Data items:
┌──

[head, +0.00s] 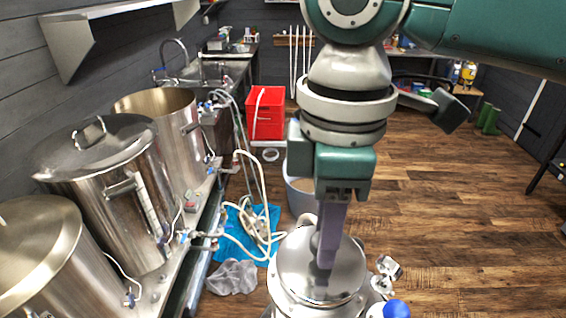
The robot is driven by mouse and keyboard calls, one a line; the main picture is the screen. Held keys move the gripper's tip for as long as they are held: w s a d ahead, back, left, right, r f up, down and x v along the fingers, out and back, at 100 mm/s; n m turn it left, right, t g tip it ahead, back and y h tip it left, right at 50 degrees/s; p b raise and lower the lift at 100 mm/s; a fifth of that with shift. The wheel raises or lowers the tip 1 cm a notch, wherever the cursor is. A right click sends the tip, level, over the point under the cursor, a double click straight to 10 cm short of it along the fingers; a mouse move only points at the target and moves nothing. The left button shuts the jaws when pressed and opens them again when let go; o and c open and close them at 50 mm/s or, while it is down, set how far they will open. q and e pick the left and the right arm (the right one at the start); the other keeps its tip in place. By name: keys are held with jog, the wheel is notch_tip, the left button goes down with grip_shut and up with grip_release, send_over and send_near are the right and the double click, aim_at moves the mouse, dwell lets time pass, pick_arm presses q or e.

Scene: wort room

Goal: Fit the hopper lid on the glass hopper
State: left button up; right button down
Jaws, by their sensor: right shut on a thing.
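My right gripper (326,262) points down at the bottom centre and is shut, its fingertips at the middle of a round shiny metal disc, which looks like the hopper lid (296,270). The grip itself is hidden by the fingers. The lid lies roughly level over a metallic, rounded machine at the bottom edge. I cannot make out the glass hopper clearly; the lid and gripper cover that spot. I cannot tell whether the lid touches what is below it. My left gripper is not in view.
Large steel kettles (100,175) line the left bench, with hoses hanging off it. A blue mat (232,242), a grey cloth (232,277), a pale bucket (297,190) and a red crate (268,118) are on the floor. The wooden floor (450,210) at right is mostly clear.

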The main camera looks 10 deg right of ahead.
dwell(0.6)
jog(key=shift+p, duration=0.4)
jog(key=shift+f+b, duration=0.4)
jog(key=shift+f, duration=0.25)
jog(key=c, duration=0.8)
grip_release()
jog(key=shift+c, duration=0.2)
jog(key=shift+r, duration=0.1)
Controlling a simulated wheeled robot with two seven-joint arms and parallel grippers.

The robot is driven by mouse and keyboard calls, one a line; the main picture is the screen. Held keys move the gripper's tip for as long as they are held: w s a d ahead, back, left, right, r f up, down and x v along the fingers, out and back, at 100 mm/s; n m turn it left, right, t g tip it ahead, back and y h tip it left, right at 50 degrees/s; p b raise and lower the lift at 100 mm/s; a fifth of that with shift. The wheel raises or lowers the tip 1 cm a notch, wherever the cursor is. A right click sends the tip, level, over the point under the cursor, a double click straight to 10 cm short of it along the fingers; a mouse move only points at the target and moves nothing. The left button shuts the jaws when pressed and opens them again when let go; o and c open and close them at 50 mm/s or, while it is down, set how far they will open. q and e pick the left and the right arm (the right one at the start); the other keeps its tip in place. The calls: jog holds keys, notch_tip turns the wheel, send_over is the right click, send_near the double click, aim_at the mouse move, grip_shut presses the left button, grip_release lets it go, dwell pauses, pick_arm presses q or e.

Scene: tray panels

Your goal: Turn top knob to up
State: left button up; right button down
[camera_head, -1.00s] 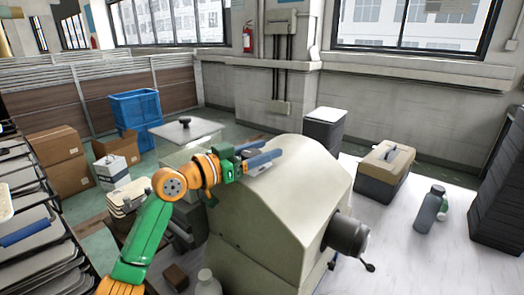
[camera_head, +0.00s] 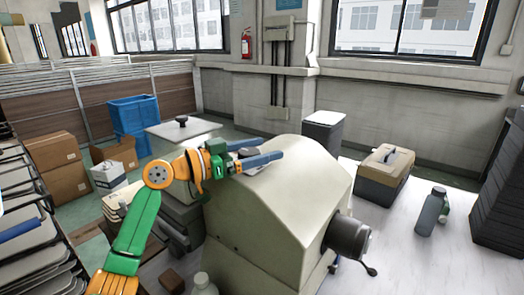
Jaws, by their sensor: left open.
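My left gripper (camera_head: 271,149) reaches in from the left over the top of a beige machine (camera_head: 290,195). Its two blue fingers are apart and point right, with nothing seen held between them. A small grey, rounded part (camera_head: 246,153) shows behind and between the fingers, on or near the machine's top. It is partly hidden, and I cannot tell whether it is a knob or which way it is turned. A dark grey round fitting (camera_head: 347,236) with a small lever (camera_head: 370,270) sticks out of the machine's right side. My right gripper is not in view.
A black knob-like piece (camera_head: 181,121) sits on a pale box top (camera_head: 190,132) behind my arm. A toolbox (camera_head: 385,178), a grey bottle (camera_head: 430,212) and a grey bin (camera_head: 323,132) stand to the right. Cardboard boxes (camera_head: 62,165) and a blue crate (camera_head: 134,115) are at left.

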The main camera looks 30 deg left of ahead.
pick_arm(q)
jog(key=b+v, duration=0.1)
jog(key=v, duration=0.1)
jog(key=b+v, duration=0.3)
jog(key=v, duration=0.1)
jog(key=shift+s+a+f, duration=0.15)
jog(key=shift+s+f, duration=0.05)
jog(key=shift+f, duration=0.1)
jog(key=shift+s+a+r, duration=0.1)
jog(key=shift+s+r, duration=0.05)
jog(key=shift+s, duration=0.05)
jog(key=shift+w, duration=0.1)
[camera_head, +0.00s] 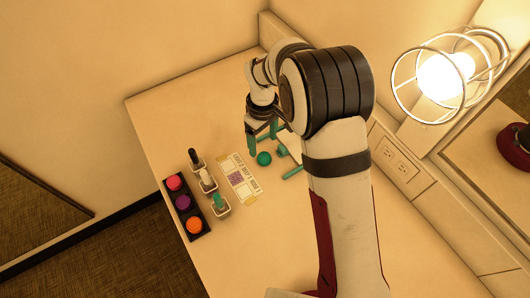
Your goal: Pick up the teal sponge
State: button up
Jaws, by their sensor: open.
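The teal sponge (264,158) is a small round ball on the pale counter (240,230), near the middle of the view. My gripper (266,145) is over the counter just behind the sponge, with its teal fingers apart and nothing seen between them. The sponge shows just below and between the fingers in the picture. I cannot tell the height of the fingertips above the counter or whether they touch the sponge. My arm hides part of the counter to the right.
A black tray (207,228) holds pink, purple and orange round sponges at the left edge. Beside it stand three small cups with upright tools (206,182). A printed card (238,178) lies left of the sponge. A lit caged lamp (441,76) is on the right wall. The front counter is clear.

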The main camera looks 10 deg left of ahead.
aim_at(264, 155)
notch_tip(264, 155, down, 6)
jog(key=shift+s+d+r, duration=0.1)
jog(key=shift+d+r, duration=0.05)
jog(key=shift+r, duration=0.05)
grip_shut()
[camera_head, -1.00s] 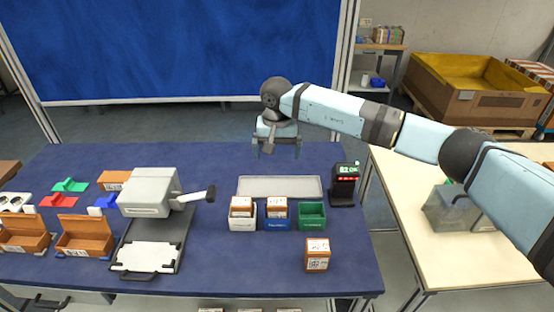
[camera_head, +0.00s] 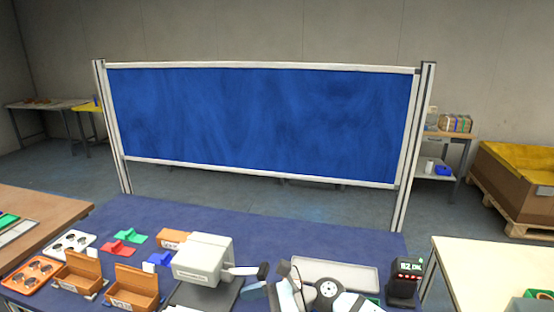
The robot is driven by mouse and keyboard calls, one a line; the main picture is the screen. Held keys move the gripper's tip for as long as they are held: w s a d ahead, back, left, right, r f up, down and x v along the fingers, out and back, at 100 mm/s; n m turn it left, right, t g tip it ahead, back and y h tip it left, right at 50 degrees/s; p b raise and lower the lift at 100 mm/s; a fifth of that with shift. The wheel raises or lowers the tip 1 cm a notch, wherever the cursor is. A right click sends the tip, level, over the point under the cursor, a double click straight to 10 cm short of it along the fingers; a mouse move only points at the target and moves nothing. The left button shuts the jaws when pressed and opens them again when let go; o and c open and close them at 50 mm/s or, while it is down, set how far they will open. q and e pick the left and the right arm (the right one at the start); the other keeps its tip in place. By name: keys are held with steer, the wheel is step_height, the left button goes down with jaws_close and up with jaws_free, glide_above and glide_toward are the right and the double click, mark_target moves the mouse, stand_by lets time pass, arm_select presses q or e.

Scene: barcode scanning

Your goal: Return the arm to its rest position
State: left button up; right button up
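Part of my right arm (camera_head: 328,290) shows at the bottom edge, low in front of the table. It looks folded and is cut off by the frame. Its fingers cannot be made out, so whether the gripper is open or shut does not show. My left arm and gripper are not in view.
The blue table (camera_head: 185,215) holds a grey scanner machine (camera_head: 203,262), orange open boxes (camera_head: 135,287), a grey tray (camera_head: 335,272) and a black display (camera_head: 404,277). A blue screen (camera_head: 260,120) stands behind. A pale table (camera_head: 480,262) is at right.

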└──

[Task requirements]: Report how many lines hold the string "Scene", giving the number and nothing else.

[Output]: 3